■ **Directions for this task**
Below, find the line containing "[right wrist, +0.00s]" and the line containing "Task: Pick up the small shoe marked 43"; reproduce exactly those two and every line between them, omitting pictures.

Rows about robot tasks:
┄┄┄┄┄┄
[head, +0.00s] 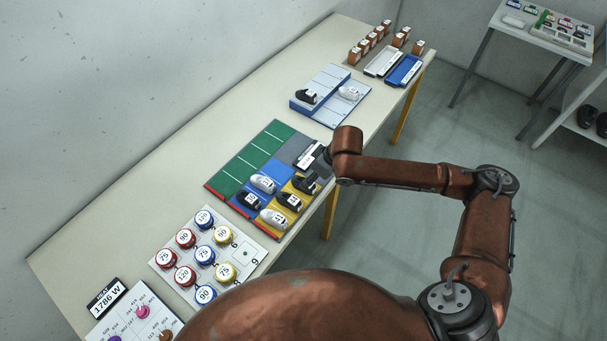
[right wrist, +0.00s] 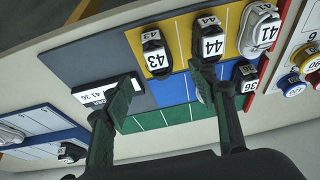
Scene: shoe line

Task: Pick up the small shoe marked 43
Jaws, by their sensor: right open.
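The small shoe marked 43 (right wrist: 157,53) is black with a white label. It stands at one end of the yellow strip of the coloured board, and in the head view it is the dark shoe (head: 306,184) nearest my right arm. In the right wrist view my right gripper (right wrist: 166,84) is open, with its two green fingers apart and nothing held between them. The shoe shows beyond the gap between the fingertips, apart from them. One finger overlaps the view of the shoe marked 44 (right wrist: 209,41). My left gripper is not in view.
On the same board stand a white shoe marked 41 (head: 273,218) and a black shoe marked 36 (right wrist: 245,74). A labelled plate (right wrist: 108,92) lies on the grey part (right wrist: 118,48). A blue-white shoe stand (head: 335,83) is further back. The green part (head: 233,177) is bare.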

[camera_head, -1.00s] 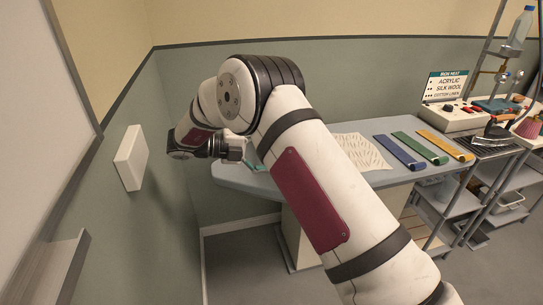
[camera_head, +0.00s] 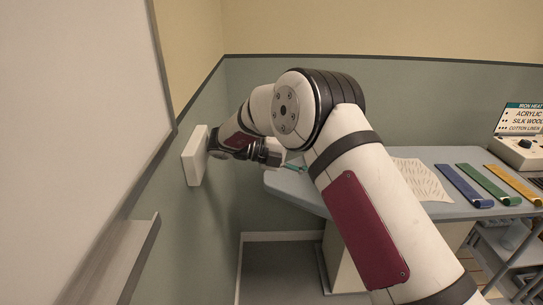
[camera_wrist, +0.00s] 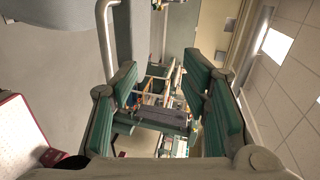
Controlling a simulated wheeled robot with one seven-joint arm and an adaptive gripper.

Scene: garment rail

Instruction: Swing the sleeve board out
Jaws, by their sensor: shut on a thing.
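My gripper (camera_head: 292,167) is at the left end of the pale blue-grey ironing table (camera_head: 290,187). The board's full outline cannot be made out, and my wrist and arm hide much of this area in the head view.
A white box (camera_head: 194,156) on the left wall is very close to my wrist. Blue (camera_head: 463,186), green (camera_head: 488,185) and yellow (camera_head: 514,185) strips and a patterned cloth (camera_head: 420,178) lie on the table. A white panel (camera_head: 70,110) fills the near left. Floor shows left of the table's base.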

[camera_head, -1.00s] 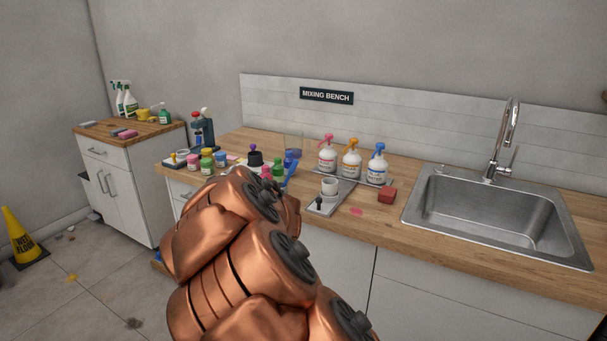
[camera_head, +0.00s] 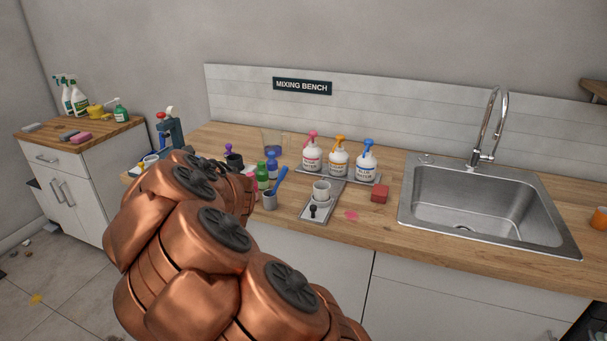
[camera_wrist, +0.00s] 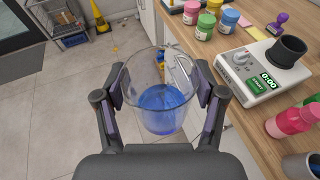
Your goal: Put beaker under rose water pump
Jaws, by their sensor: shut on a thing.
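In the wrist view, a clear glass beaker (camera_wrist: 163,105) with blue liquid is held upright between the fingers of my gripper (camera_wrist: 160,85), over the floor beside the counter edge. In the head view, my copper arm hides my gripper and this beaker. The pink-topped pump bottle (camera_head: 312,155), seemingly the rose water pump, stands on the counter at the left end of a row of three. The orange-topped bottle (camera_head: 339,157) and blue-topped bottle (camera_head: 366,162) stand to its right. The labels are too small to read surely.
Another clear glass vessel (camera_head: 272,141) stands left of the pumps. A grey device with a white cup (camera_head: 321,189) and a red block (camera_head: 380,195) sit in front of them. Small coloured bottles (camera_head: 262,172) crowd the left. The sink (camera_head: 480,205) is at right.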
┄┄┄┄┄┄
■ **Exercise solution**
[right wrist, +0.00s] 
Scene: shoe line

Task: Pick up the small shoe marked 43

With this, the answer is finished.